Elmer actually does have a version of BEM. However, that has only Poisson equation implemented. It is also noteworthy that in order to get any reasonable performance and scaling out of BEM you need to employ multipole expansions and never actually create the full matrix. Actually this machinery is the most work and not having the multipole methods in Elmer has meant that we don't see our future in BEM computations.

The formulations really do matter. BEM is by construction well suited for large wavenumbers. Actually many years ago when Elmer was used to study the small scale acoustic phenomena with Nokia the larger scale phenomena were studied with a different BEM code. There are also alternate formulations in FEM for wave equations. However, they are very specialized methods and would require significant effort to implement. One possibility is to enrich the basis functions in each element by plane waves (google for "ultra weak helmholtz", for example).

Hence, I would test the code by gradually increasing the frequency to have a feeling how much resources is needed. You can tune the procedure in an easier case. Then you will also get a feeling how much resources your true case would require.

-Peter

[panosvar]

Hi Peter,

I've corrected the link you can try now: https://mega.nz/#!ySoymCLA!J7qImB2au1E2 ... OiIrfmYD0Y . This is supposed to produce a trap somewhere on the top right area between the two arrays of transducers.
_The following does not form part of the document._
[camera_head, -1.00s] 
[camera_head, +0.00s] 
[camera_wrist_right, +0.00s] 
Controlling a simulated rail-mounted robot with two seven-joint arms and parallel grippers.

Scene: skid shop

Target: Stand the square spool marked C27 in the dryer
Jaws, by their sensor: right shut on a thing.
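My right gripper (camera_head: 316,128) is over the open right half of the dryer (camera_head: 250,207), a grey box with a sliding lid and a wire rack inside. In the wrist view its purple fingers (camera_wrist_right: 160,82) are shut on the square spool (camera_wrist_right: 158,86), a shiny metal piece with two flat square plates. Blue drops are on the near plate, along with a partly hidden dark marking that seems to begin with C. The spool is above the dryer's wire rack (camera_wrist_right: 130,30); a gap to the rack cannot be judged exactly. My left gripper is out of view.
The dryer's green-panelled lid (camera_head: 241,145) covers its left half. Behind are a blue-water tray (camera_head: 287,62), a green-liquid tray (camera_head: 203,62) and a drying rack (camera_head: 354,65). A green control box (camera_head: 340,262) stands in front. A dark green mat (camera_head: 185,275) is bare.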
Run test.sif to run the simulation.
Also, I uploaded the model summary and as you can see the number of elements is high enough I think.

Thanks for your time,
Panos

[raback]

Hi

Yes, indeed you do have quite a few elements. I run the case. Got some more speed by changing "BiCGStab" to "Idrs".
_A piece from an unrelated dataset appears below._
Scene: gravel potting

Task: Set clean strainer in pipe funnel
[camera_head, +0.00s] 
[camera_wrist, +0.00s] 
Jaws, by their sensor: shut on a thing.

Now I don't know much about your case. However, it seems you're using degrees for your phases. the trigonometric functions (sin and cos) in MATC use radians. Multiply the phases by PI/180 and maybe you get what you want.

Trigonometric functions with large argument is a known way to produce random numbers...

-Peter

[panosvar]

My phases are in radians indeed. Do you mind uploading a picture of your results?

[mika]

I altered the signs of all phase values and got the solution of the attached figure.

-- Mika

[panosvar]

I've attached how the same focus looks in Comsol. Doesn't look the same at all. In Comsol what I use, is the Normal Acceleration setting as I stated above.

[mika]

To have the same sources Elmer definitions should be written as BCs for the normal pressure gradient. This should be easy to do. I guess the Comsol model has PML BCs on the edges x = const. This is difficult to mimic with Elmer. The simple impedance BC of Elmer is best suited for cases where the wave propagates in the direction of the boundary normal. This is not the case here for the edges x = const.

-- Mika

[panosvar]

To have the same sources Elmer definitions should be written as BCs for the normal pressure gradient.
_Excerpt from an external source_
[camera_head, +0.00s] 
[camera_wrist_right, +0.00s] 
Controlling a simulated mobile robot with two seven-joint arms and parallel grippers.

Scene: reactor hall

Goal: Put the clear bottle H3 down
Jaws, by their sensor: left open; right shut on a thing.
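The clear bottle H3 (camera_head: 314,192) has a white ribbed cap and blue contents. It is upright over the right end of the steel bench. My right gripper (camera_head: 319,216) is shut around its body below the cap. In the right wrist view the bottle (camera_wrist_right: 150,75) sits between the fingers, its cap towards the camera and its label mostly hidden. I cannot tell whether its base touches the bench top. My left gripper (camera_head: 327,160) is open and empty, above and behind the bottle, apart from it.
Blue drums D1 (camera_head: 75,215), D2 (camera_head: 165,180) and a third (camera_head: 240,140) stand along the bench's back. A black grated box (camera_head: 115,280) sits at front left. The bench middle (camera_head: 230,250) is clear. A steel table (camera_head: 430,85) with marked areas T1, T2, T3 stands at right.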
Could you give me an example of how I should have written such an equation?

I guess the Comsol model has PML BCs on the edges x = const.

Yes it has.

The simple impedance BC of Elmer is best suited for cases where the wave propagates in the direction of the boundary normal

You can't have both an impedance BC and a pressure BC or am I wrong?

Panos

[mika]

If the normal acceleration has units L/T^2 (you however wrote 1/s^2, was a missing length just a typo or am I missing something?), in view of the equation of motion I'd define BCs for example as

$ a0 = 5.6849e5 * rho0
Wave Flux 1 = Real MATC "a0*cos(-phases(0))"
Wave Flux 2 = Real MATC "a0*sin(-phases(0))"

etc.

Here a0 should be in units L/T^2 in order to be consistent.

I tried the case with such BCs but it wasn't any good to get a better agreement. A basic pressure constraint cannot be given when the impedance is specified at the same point.

-- Mika